**** Data section

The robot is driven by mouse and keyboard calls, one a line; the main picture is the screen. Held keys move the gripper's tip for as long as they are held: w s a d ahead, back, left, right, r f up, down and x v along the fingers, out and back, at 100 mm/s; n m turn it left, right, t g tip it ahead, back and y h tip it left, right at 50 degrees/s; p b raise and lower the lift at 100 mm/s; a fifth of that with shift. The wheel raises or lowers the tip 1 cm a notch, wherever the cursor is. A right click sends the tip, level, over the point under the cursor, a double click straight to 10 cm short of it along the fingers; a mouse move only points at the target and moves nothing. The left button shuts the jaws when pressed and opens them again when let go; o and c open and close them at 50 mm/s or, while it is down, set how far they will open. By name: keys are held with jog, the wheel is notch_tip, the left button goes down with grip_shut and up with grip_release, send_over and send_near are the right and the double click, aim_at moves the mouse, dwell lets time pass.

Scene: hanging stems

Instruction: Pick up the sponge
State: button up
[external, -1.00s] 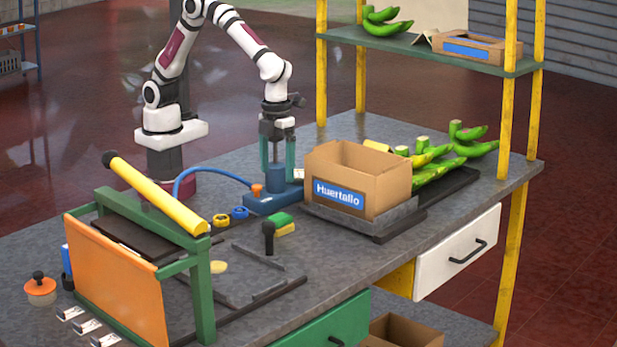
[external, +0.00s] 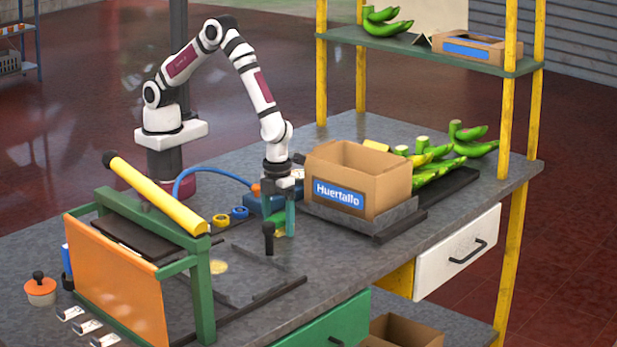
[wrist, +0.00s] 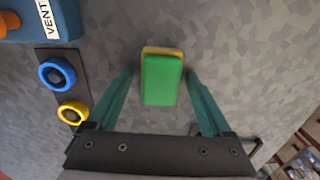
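The sponge (wrist: 161,80) is a small green block with a yellow layer showing at its far edge. It lies on the grey worktop, in the wrist view centred between my fingers. My gripper (wrist: 159,78) is open, with one teal finger on each side of the sponge and a gap on both sides. In the external view my gripper (external: 282,218) points down, low over the worktop.
A blue box with a hose (external: 256,203) stands behind my gripper. A blue ring (wrist: 57,74) and a yellow ring (wrist: 72,112) sit left of it. The Huertallo cardboard box (external: 385,195) is to the right.

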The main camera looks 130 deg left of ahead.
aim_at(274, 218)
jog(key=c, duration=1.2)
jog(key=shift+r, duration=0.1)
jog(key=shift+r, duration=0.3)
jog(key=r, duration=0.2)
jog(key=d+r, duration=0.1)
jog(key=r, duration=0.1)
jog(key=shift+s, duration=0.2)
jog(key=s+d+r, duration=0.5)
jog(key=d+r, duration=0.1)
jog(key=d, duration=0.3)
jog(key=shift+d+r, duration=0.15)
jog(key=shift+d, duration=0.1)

********

Instruction ::
Pictures are to be left out; repeat all the remaining data exactly.

Complete answer ::
The robot is driven by mouse and keyboard calls, one a line; the main picture is the screen. Held keys move the gripper's tip for as long as they are held: w s a d ahead, back, left, right, r f up, down and x v along the fingers, out and back, at 100 mm/s; n m turn it left, right, t g tip it ahead, back and y h tip it left, right at 50 degrees/s; p b raise and lower the lift at 100 mm/s; a fifth of that with shift. The wheel raises or lowers the tip 1 cm a notch, wherever the cursor is. A right click sends the tip, level, over the point under the cursor, a double click straight to 10 cm short of it along the fingers; a mouse move only points at the target and moves nothing. The left button shuts the jaws when pressed and opens them again when let go; o and c open and close them at 50 mm/s or, while it is down, set how far they will open. By name: keys are held with jog, the wheel is notch_tip, the left button goes down with grip_shut and up with grip_release, send_over and send_near are the right and the double click, aim_at moves the mouse, dwell lets time pass.

Scene: hanging stems

Instruction: Pick up the sponge
State: button up
[external, -1.00s] 
[external, +0.00s] 
[wrist, +0.00s] 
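The sponge (wrist: 161,80) is a small green block with a yellow layer showing at its far edge. It lies on the grey worktop, in the wrist view centred between my fingers. My gripper (wrist: 159,78) is open, with one teal finger on each side of the sponge and a gap on both sides. In the external view my gripper (external: 282,218) points down, low over the worktop.
A blue box with a hose (external: 256,203) stands behind my gripper. A blue ring (wrist: 57,74) and a yellow ring (wrist: 72,112) sit left of it. The Huertallo cardboard box (external: 385,195) is to the right.

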The main camera looks 130 deg left of ahead.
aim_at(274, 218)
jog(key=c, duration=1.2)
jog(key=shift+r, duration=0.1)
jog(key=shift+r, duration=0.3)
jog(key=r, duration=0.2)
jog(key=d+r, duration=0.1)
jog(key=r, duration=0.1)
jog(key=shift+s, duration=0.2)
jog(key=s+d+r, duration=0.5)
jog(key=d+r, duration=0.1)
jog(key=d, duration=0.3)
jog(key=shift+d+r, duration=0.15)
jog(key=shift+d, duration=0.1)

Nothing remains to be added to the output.